──────── Provided records

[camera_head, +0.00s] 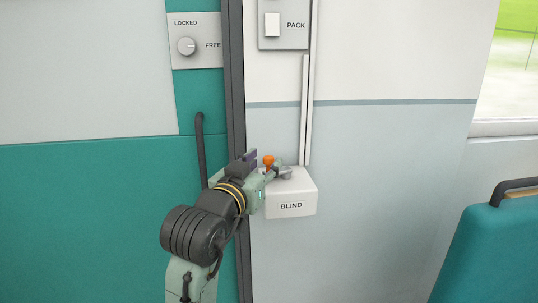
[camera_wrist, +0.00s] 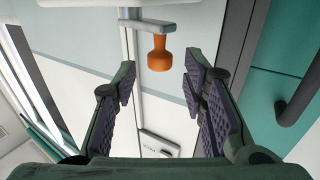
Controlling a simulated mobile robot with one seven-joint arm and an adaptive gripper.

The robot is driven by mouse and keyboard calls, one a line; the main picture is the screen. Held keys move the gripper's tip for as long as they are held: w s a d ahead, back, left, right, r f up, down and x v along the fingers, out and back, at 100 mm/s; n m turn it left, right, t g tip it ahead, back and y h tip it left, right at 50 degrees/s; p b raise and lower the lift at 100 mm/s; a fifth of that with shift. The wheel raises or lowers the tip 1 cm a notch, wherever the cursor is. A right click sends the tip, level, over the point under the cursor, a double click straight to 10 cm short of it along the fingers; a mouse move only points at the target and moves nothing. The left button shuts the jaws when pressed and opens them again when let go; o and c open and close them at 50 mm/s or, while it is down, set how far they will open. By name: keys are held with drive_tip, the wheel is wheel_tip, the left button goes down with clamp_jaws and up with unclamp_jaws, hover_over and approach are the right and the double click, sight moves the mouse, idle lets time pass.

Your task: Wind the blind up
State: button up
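The white box labelled BLIND (camera_head: 290,198) is fixed to the wall in the head view. A grey metal crank arm (camera_head: 285,173) sits at its top, with an orange knob (camera_head: 268,161) at the arm's outer end. In the wrist view the orange knob (camera_wrist: 159,54) hangs from the metal crank arm (camera_wrist: 150,24), at the top centre. My gripper (camera_head: 270,174) is at the knob in the head view, partly overlapping the crank. In the wrist view my gripper (camera_wrist: 160,70) is open, with the knob between and slightly beyond its two fingertips. I see no clear contact with it.
A thin white vertical rail (camera_head: 306,110) rises from the box towards the PACK switch (camera_head: 272,25). A LOCKED/FREE dial (camera_head: 186,46) and a dark curved handle (camera_head: 200,150) are left of the dark post. A teal seat (camera_head: 490,255) and window (camera_head: 510,60) are at right.

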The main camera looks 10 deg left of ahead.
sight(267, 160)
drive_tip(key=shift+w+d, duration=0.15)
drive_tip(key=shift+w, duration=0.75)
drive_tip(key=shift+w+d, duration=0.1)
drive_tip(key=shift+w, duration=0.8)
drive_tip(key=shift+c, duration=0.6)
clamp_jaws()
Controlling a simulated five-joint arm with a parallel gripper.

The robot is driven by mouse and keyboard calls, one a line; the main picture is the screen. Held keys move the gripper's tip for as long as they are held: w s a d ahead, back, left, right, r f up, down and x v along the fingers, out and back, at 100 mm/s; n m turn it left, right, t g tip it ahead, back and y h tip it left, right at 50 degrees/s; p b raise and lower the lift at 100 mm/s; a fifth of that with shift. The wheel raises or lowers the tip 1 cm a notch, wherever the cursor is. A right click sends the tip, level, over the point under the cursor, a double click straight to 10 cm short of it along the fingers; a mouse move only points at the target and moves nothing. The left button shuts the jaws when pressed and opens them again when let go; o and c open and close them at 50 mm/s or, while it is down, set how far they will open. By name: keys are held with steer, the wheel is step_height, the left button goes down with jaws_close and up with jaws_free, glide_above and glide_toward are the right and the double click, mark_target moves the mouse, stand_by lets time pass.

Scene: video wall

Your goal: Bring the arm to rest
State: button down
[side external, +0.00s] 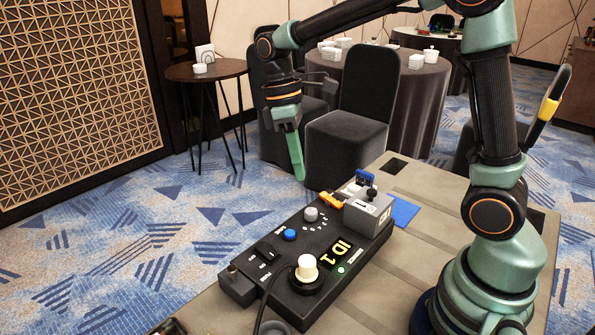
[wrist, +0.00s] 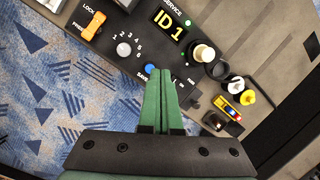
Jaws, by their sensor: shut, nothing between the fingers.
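My gripper (side external: 300,172) hangs above and beyond the far edge of the control box, pointing down, in the side view. Its green fingers are shut together with nothing between them. In the wrist view the gripper (wrist: 160,72) also shows closed, its tips over the box's face near the blue button (wrist: 149,69). The black control box (side external: 318,240) has a lit yellow "ID 1" display (side external: 342,248), a grey knob (side external: 311,214), and a cream knob (side external: 307,266). My arm is raised and bent, clear of the box.
The box stands on a grey table (side external: 398,262). In the wrist view, a yellow-and-red item (wrist: 227,108) and several small cylinders lie nearby. Dark chairs (side external: 352,125) stand behind.

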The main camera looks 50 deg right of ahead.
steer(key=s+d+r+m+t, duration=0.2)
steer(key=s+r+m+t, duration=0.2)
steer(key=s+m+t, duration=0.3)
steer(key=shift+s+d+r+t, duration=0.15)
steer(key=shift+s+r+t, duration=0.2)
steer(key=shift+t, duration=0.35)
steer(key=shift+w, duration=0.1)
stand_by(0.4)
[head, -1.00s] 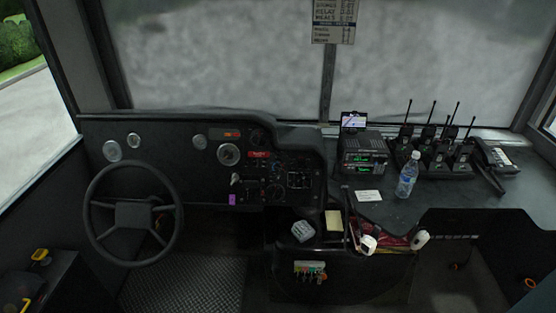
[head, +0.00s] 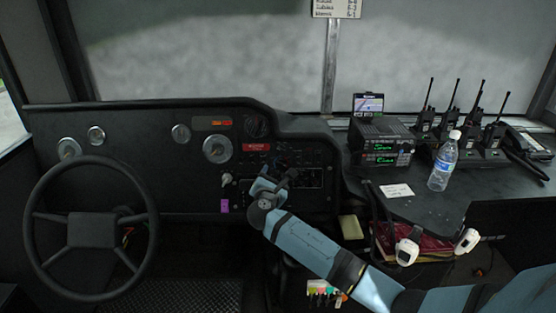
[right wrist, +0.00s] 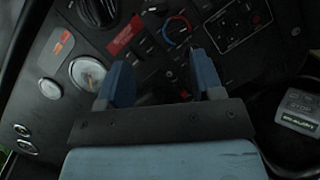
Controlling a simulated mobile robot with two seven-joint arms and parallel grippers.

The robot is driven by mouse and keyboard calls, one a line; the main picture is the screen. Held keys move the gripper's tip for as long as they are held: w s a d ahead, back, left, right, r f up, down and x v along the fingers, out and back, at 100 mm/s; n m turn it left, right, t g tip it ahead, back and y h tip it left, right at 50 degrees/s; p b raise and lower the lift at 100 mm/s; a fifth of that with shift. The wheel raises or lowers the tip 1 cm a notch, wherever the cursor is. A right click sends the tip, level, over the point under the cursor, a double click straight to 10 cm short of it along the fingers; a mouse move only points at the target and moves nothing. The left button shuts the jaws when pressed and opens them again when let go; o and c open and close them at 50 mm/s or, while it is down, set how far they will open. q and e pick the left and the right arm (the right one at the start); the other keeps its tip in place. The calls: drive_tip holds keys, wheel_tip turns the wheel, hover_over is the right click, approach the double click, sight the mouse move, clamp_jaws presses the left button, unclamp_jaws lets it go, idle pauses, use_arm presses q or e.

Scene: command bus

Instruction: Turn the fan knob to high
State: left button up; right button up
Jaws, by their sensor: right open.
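My right gripper (head: 277,177) is in front of the centre of the black dashboard (head: 100,120). In the right wrist view its two blue fingers (right wrist: 162,78) are apart, with nothing between them. Beyond them is a round knob with a red and blue arc (right wrist: 178,28). A larger dark round dial or vent (right wrist: 98,10) is at the upper left of that view; it also shows in the head view (head: 256,127). I cannot tell which control is the fan knob, and the gripper hides part of the panel in the head view. My left gripper is not in view.
The steering wheel (head: 92,232) stands left of the arm. On the right shelf are a radio unit (head: 382,143), a water bottle (head: 443,163) and several handheld radios (head: 490,137). Corded white handsets (head: 407,252) hang at the shelf's front edge.

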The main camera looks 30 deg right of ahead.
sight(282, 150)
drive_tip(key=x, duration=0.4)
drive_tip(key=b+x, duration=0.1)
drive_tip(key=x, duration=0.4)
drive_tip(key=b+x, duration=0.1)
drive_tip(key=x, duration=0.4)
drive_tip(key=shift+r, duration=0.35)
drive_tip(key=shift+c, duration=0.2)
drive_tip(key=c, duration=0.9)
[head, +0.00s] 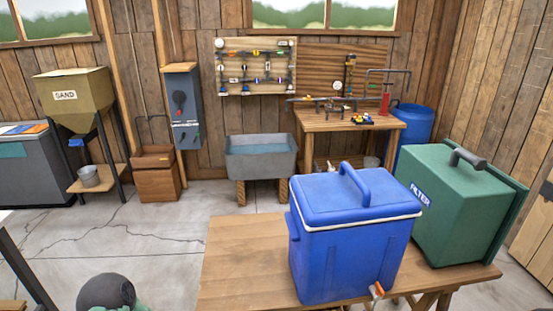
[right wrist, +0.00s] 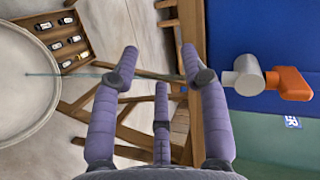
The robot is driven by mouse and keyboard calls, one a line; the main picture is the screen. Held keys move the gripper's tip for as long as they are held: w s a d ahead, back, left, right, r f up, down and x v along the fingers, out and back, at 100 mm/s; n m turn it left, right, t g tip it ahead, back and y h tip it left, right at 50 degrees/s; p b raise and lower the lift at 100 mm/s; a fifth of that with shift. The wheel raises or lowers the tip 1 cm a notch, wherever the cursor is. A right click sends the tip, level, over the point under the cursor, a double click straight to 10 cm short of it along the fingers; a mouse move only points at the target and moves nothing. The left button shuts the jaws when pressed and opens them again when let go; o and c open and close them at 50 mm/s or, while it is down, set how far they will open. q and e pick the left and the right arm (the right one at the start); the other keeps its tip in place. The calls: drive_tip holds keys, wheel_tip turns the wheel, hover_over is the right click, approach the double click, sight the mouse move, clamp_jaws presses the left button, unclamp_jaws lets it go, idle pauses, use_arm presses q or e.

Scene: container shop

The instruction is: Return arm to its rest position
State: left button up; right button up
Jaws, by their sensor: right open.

────────────────

» Short task
Go through the data above and transcribe it in full, omitting any image.

» Full response
[camera_head, +0.00s] 
[camera_wrist, +0.00s] 
Controlling a simulated mobile robot with one seven-joint arm and an adaptive gripper.

The robot is driven by mouse and keyboard calls, one a line; the main picture is the screen. Held keys move the gripper's tip for as long as they are held: w s a d ahead, back, left, right, r f up, down and x v along the fingers, out and back, at 100 mm/s; n m turn it left, right, t g tip it ahead, back and y h tip it left, right at 50 degrees/s; p b raise and lower the lift at 100 mm/s; a fifth of that with shift. The wheel raises or lowers the tip 1 cm a notch, wherever the cursor is. A right click sends the tip, level, over the point under the cursor, a double click straight to 10 cm short of it along the fingers; a mouse move only points at the target and moves nothing. The left button shuts the jaws when pressed and opens them again when let go; o and c open and close them at 50 mm/s or, while it is down, set how far they will open. By name: keys are held with drive_tip, the wheel is wheel_tip, the left button goes down with clamp_jaws and up with unclamp_jaws, hover_over and approach are the right and the double click, sight moves the mouse, idle lets time pass.

Your task: Wind the blind up
State: button up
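The white box labelled BLIND (camera_head: 290,198) is fixed to the wall in the head view. A grey metal crank arm (camera_head: 285,173) sits at its top, with an orange knob (camera_head: 268,161) at the arm's outer end. In the wrist view the orange knob (camera_wrist: 159,54) hangs from the metal crank arm (camera_wrist: 150,24), at the top centre. My gripper (camera_head: 270,174) is at the knob in the head view, partly overlapping the crank. In the wrist view my gripper (camera_wrist: 160,70) is open, with the knob between and slightly beyond its two fingertips. I see no clear contact with it.
A thin white vertical rail (camera_head: 306,110) rises from the box towards the PACK switch (camera_head: 272,25). A LOCKED/FREE dial (camera_head: 186,46) and a dark curved handle (camera_head: 200,150) are left of the dark post. A teal seat (camera_head: 490,255) and window (camera_head: 510,60) are at right.

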The main camera looks 10 deg left of ahead.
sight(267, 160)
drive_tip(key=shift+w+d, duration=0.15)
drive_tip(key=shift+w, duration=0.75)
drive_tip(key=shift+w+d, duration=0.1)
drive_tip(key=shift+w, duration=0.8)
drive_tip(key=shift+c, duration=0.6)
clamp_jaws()
Controlling a simulated five-joint arm with a parallel gripper.

The robot is driven by mouse and keyboard calls, one a line; the main picture is the screen. Held keys move the gripper's tip for as long as they are held: w s a d ahead, back, left, right, r f up, down and x v along the fingers, out and back, at 100 mm/s; n m turn it left, right, t g tip it ahead, back and y h tip it left, right at 50 degrees/s; p b raise and lower the lift at 100 mm/s; a fifth of that with shift. The wheel raises or lowers the tip 1 cm a notch, wherever the cursor is. A right click sends the tip, level, over the point under the cursor, a double click straight to 10 cm short of it along the fingers; a mouse move only points at the target and moves nothing. The left button shuts the jaws when pressed and opens them again when let go; o and c open and close them at 50 mm/s or, while it is down, set how far they will open. By name: keys are held with steer, the wheel is step_height, the left button goes down with jaws_close and up with jaws_free, glide_above and glide_toward are the right and the double click, mark_target moves the mouse, stand_by lets time pass.

Scene: video wall

Your goal: Bring the arm to rest
State: button down
[side external, +0.00s] 
[wrist, +0.00s] 
Jaws, by their sensor: shut, nothing between the fingers.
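My gripper (side external: 300,172) hangs above and beyond the far edge of the control box, pointing down, in the side view. Its green fingers are shut together with nothing between them. In the wrist view the gripper (wrist: 160,72) also shows closed, its tips over the box's face near the blue button (wrist: 149,69). The black control box (side external: 318,240) has a lit yellow "ID 1" display (side external: 342,248), a grey knob (side external: 311,214), and a cream knob (side external: 307,266). My arm is raised and bent, clear of the box.
The box stands on a grey table (side external: 398,262). In the wrist view, a yellow-and-red item (wrist: 227,108) and several small cylinders lie nearby. Dark chairs (side external: 352,125) stand behind.

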The main camera looks 50 deg right of ahead.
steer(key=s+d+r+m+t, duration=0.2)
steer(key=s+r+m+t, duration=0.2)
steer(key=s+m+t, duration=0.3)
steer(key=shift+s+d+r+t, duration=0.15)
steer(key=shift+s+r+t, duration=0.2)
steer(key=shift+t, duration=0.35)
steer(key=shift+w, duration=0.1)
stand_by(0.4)
[head, -1.00s] 
[head, +0.00s] 
[right wrist, +0.00s] 
Controlling a simulated mobile robot with two seven-joint arms and parallel grippers.

The robot is driven by mouse and keyboard calls, one a line; the main picture is the screen. Held keys move the gripper's tip for as long as they are held: w s a d ahead, back, left, right, r f up, down and x v along the fingers, out and back, at 100 mm/s; n m turn it left, right, t g tip it ahead, back and y h tip it left, right at 50 degrees/s; p b raise and lower the lift at 100 mm/s; a fifth of that with shift. The wheel raises or lowers the tip 1 cm a notch, wherever the cursor is. A right click sends the tip, level, over the point under the cursor, a double click straight to 10 cm short of it along the fingers; a mouse move only points at the target and moves nothing. The left button shuts the jaws when pressed and opens them again when let go; o and c open and close them at 50 mm/s or, while it is down, set how far they will open. q and e pick the left and the right arm (the right one at the start); the other keeps its tip in place. The calls: drive_tip holds keys, wheel_tip turns the wheel, hover_over is the right click, approach the double click, sight the mouse move, clamp_jaws presses the left button, unclamp_jaws lets it go, idle pauses, use_arm presses q or e.

Scene: command bus

Instruction: Turn the fan knob to high
State: left button up; right button up
Jaws, by their sensor: right open.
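My right gripper (head: 277,177) is in front of the centre of the black dashboard (head: 100,120). In the right wrist view its two blue fingers (right wrist: 162,78) are apart, with nothing between them. Beyond them is a round knob with a red and blue arc (right wrist: 178,28). A larger dark round dial or vent (right wrist: 98,10) is at the upper left of that view; it also shows in the head view (head: 256,127). I cannot tell which control is the fan knob, and the gripper hides part of the panel in the head view. My left gripper is not in view.
The steering wheel (head: 92,232) stands left of the arm. On the right shelf are a radio unit (head: 382,143), a water bottle (head: 443,163) and several handheld radios (head: 490,137). Corded white handsets (head: 407,252) hang at the shelf's front edge.

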The main camera looks 30 deg right of ahead.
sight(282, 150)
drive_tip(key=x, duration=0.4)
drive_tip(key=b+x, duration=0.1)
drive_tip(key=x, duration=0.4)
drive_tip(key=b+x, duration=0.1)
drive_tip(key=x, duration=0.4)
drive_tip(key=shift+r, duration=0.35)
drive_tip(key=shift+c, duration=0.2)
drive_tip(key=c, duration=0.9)
[head, +0.00s] 
[right wrist, +0.00s] 
The robot is driven by mouse and keyboard calls, one a line; the main picture is the screen. Held keys move the gripper's tip for as long as they are held: w s a d ahead, back, left, right, r f up, down and x v along the fingers, out and back, at 100 mm/s; n m turn it left, right, t g tip it ahead, back and y h tip it left, right at 50 degrees/s; p b raise and lower the lift at 100 mm/s; a fifth of that with shift. The wheel raises or lowers the tip 1 cm a notch, wherever the cursor is. A right click sends the tip, level, over the point under the cursor, a double click straight to 10 cm short of it along the fingers; a mouse move only points at the target and moves nothing. The left button shuts the jaws when pressed and opens them again when let go; o and c open and close them at 50 mm/s or, while it is down, set how far they will open. q and e pick the left and the right arm (the right one at the start); the other keeps its tip in place. The calls: drive_tip holds keys, wheel_tip turns the wheel, hover_over is the right click, approach the double click, sight the mouse move, clamp_jaws presses the left button, unclamp_jaws lets it go, idle pauses, use_arm presses q or e.

Scene: container shop

The instruction is: Return arm to its rest position
State: left button up; right button up
Jaws, by their sensor: right open.

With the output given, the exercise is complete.